=== EXERCISE ===
Repeat the material verbatim. Images are excluded from the copy.

=== RECORDED INFORMATION ===
- - -

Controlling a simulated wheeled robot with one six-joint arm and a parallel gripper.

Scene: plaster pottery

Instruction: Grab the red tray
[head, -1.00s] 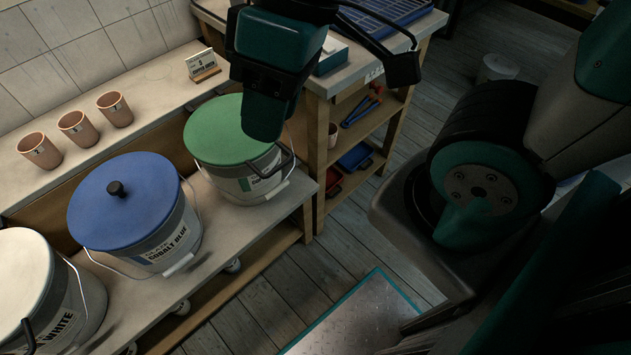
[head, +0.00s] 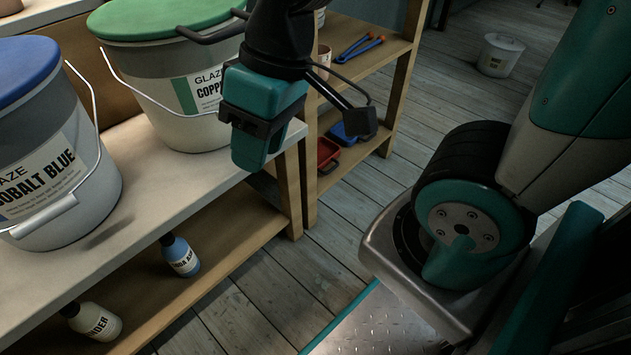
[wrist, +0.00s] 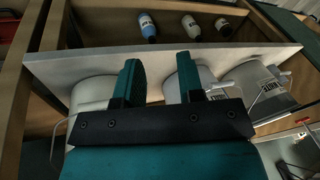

- - -

=== RESULT OF THE EXERCISE ===
Controlling a simulated wheeled robot with one six-joint arm and a parallel gripper.

Scene: plaster pottery

Instruction: Grab the red tray
[head, -1.00s] 
[head, +0.00s] 
[wrist, +0.00s] 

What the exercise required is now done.